File Photo/The Lion's Roar
The 18th annual “Bill Evans Jazz Festival” will celebrate the 60th anniversary of the “Kind of Blue” album by Miles Davis.
Michael Brothers, instructor of jazz studies, percussion and drumline, described the album as one of the most important jazz recordings of all time. Evans, a 1950 alumnus and seven-time Grammy Award winner, worked on the album with Davis.
“Eight years after he graduated from Southeastern, he was working with Miles Davis,” shared Brothers. “He spent about eight months with Miles, then left his band. Miles asked him to come back to work on the ‘Kind of Blue’ album, and Bill played on four of the five tracks and contributed two of the compositions. One is an original. The other one is the one he co-wrote with Miles, and still to this day, 60 years later, it’s the number one selling jazz album of all time, over five million copies sold.”
The festival is scheduled to begin on April 10 with the Alumni Jazz Ensemble concert in the Pottle Annex Recital Hall at 7:30 p.m.

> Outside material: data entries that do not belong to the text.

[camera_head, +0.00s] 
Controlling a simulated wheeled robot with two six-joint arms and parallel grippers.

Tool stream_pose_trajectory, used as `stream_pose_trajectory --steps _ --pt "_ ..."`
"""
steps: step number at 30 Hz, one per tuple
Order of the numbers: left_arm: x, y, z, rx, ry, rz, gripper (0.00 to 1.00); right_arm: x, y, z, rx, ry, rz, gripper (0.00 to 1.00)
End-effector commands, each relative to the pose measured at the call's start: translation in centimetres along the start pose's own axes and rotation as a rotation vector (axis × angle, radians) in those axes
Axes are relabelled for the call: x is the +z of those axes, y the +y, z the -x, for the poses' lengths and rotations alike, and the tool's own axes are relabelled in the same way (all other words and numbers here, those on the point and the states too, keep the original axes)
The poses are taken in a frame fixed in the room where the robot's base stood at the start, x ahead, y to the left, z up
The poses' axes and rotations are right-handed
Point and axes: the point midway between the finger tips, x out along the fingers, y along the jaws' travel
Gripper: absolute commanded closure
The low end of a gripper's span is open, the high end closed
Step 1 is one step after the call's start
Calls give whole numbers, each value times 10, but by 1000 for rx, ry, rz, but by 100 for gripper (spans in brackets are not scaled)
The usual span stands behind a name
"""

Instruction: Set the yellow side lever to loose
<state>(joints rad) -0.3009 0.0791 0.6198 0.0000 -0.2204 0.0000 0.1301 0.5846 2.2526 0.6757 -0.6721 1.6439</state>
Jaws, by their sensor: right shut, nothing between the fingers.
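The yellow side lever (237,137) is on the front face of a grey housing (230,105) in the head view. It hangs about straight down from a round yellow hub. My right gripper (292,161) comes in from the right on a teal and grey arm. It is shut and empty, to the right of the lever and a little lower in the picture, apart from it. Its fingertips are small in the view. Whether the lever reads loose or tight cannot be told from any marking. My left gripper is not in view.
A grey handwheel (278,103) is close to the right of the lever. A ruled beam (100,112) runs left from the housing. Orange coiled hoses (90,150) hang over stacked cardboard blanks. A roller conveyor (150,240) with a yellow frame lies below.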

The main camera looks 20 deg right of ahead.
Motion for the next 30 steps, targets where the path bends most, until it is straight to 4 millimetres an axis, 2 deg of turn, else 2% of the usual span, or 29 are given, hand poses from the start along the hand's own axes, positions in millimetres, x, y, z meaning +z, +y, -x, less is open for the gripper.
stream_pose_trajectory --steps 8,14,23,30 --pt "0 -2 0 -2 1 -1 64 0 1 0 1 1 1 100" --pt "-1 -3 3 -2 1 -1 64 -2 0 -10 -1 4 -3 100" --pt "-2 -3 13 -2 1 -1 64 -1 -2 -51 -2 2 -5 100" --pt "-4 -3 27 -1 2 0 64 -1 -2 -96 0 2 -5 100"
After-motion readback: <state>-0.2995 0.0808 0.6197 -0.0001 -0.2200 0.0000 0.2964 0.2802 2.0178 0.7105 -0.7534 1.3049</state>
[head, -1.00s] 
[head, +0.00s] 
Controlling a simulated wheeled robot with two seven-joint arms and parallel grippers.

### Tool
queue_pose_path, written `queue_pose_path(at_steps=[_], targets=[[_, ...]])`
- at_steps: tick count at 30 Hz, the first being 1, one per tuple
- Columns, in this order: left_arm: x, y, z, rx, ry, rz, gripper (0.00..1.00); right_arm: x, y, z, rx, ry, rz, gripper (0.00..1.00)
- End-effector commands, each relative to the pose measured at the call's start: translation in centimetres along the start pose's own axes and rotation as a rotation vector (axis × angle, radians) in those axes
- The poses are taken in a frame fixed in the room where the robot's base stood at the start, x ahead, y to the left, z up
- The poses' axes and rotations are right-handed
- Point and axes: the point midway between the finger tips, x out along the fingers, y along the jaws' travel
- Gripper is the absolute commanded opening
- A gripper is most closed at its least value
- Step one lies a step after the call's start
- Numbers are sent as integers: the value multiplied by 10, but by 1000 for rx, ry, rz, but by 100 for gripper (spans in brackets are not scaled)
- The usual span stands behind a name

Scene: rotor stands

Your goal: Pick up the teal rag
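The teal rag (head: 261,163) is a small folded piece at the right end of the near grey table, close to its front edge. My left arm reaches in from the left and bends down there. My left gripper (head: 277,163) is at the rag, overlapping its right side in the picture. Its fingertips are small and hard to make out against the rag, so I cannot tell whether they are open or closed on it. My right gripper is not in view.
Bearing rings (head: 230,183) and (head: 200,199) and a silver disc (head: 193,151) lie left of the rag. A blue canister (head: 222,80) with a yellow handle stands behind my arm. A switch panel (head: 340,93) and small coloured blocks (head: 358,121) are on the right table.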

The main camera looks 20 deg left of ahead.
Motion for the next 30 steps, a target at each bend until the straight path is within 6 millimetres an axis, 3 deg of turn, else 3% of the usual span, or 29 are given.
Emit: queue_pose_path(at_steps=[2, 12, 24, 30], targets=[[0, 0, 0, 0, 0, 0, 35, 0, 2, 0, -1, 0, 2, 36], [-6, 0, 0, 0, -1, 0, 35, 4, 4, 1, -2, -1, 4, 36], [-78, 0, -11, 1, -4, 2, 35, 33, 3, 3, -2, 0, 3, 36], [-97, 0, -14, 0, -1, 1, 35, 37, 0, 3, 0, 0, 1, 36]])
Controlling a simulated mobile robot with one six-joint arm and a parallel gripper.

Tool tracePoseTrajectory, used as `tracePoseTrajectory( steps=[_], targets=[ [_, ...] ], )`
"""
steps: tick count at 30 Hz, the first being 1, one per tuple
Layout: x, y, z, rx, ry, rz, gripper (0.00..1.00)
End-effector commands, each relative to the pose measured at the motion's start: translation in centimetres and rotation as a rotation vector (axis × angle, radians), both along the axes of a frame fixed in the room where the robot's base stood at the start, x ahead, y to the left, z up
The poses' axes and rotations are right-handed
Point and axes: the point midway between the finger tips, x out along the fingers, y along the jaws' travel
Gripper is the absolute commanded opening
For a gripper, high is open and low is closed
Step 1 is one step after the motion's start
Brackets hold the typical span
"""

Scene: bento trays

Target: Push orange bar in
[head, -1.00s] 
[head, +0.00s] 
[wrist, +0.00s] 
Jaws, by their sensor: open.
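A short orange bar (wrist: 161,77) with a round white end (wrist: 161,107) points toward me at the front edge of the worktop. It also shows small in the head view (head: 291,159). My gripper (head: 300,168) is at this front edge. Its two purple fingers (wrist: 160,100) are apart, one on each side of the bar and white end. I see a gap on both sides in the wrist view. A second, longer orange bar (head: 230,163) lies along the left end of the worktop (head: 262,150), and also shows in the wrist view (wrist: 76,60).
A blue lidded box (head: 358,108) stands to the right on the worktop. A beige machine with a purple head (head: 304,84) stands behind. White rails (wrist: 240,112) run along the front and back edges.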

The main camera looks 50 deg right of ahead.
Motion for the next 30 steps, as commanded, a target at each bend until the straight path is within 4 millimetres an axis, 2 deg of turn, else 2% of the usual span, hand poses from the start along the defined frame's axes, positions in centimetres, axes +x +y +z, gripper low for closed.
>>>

Ron Nethercutt, a former faculty member, will return for the festival.
Brothers said, “He’s very popular with a lot of the music alumni that played in his groups back in the ’70s and ’80s, so they’re very excited to work with him again, and I was able to talk him into coming back one more year, so this will probably be the last year he directs the alumni band.”
The Contemporary Art Gallery will host a “Bill Evans: Kind of Blue” exhibition on April 10-18. The Jazz Lab Band will bring another performance to the Pottle Annex Recital Hall on April 11. The Louisiana Association for Jazz Education State Jazz Festival will feature competition among middle and high school jazz ensembles for April 12-13.
Pete Rodriguez, guest artist, will perform on April 12 at 7:30 p.m. with the Jazz Faculty Trio, which will recreate the “Kind of Blue” album, and again on April 13 with the Jazz Ensemble to end the festival. On April 12-13, he will also teach a masterclass.
“He has kind of an interesting musical history,” stated Brothers. “He was there growing up in New York at the birth of the hip hop era. In his early teenage years, he got very focused on classical trumpet, and at the age of 15, he performed at the National Symphony of Puerto Rico.”
Rodriguez also developed an interest in jazz.
“He served some time in the United States army and got bitten by the jazz bug, and that’s been the focus of his playing ever since,” explained Brothers. “His albums are very unique. He’s got a very unique combination of Latin and jazz styles.”
Brothers encouraged everyone to check out the concerts. The festivities are free for university students.
“Jazz is America’s only native art form,” shared Brothers. “The other art forms that we have originated in some other place in the world. Jazz is the only thing that’s uniquely American. That’s our contribution to the world, so I’m always encouraging people to support our national art creation.”